**EXERCISE REQUIREMENTS**
In the listing below, find every line with the string "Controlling" and pull it out.

>> START SUPPLIED RECORDS

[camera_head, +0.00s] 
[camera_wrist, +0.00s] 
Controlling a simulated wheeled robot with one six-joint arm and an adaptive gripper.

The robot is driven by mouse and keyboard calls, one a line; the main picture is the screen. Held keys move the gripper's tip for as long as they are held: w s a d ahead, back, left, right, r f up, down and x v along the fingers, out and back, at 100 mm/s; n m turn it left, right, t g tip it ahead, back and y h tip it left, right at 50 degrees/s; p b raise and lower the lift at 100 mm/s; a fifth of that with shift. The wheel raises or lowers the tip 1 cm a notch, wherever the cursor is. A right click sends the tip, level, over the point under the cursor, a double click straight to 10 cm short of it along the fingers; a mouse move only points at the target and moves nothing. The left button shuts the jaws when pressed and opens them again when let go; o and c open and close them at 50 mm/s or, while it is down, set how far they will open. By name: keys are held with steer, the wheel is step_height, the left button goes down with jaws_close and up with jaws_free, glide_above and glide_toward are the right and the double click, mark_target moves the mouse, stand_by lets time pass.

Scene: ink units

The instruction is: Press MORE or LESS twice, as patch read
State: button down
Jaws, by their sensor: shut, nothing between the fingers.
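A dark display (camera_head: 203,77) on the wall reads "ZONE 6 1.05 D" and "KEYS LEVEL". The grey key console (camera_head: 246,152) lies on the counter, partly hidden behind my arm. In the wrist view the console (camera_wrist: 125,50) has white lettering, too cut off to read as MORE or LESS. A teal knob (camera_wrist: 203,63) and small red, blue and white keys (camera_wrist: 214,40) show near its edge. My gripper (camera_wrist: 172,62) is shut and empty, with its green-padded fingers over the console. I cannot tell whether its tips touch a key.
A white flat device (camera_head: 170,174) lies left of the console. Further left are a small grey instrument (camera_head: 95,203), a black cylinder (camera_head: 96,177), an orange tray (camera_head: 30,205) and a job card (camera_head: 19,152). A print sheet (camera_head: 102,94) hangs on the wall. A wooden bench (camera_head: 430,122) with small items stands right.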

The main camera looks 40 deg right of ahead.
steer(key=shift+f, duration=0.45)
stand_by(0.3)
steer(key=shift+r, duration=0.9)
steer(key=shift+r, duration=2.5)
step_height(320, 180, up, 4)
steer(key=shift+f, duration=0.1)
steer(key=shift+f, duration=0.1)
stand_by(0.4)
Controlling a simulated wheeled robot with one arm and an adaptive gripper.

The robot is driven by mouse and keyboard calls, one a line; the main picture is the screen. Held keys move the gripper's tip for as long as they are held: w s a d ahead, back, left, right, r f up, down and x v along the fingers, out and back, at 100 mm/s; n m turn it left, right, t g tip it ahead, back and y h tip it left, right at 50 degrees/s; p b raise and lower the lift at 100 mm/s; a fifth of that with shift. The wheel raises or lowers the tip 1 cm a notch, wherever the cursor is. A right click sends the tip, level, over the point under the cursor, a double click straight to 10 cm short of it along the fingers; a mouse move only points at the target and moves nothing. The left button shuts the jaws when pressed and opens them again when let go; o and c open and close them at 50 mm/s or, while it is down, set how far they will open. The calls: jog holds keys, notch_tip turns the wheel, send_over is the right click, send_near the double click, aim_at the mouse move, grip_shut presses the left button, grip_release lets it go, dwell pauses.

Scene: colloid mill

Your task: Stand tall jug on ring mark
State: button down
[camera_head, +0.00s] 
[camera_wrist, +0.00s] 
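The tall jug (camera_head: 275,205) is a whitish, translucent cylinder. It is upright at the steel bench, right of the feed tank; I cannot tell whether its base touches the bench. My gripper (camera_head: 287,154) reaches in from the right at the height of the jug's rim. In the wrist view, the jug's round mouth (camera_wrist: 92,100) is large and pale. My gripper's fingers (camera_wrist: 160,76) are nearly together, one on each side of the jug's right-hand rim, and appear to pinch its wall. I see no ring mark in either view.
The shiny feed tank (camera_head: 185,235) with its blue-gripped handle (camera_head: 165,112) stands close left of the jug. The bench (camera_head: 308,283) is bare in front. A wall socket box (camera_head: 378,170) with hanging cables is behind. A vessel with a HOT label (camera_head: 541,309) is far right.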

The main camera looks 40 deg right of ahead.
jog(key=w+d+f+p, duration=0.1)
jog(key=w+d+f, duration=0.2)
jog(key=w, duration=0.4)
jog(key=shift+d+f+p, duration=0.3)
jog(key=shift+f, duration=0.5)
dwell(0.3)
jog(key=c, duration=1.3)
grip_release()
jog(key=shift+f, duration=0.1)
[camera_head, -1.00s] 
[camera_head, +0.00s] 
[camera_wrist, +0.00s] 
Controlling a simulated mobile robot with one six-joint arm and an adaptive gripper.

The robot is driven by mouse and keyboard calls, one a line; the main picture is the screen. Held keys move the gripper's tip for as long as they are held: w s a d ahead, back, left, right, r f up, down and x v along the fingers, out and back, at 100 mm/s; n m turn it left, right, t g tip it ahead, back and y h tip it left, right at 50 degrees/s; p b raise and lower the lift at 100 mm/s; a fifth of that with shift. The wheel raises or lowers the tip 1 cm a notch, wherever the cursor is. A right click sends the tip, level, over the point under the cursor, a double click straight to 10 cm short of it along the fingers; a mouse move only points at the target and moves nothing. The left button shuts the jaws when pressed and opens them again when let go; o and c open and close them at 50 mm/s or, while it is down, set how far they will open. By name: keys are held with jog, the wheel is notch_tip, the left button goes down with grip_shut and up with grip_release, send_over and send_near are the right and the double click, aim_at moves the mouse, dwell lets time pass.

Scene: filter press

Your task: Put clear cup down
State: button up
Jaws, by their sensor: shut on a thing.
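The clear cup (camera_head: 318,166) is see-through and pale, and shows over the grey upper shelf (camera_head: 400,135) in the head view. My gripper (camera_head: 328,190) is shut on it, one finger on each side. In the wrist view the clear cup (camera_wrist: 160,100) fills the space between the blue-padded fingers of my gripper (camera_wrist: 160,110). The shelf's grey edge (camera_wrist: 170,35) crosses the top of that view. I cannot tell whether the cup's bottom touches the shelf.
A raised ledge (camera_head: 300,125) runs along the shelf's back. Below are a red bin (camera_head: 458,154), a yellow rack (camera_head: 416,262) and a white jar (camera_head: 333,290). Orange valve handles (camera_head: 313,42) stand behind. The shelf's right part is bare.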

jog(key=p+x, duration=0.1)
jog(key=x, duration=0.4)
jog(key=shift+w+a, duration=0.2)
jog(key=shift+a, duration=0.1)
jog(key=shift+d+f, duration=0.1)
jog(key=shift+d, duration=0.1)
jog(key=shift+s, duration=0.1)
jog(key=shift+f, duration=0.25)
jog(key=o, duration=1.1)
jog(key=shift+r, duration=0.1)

>> END SUPPLIED RECORDS

**OUTPUT OF THE EXERCISE**
Controlling a simulated wheeled robot with one six-joint arm and an adaptive gripper.
Controlling a simulated wheeled robot with one arm and an adaptive gripper.
Controlling a simulated mobile robot with one six-joint arm and an adaptive gripper.

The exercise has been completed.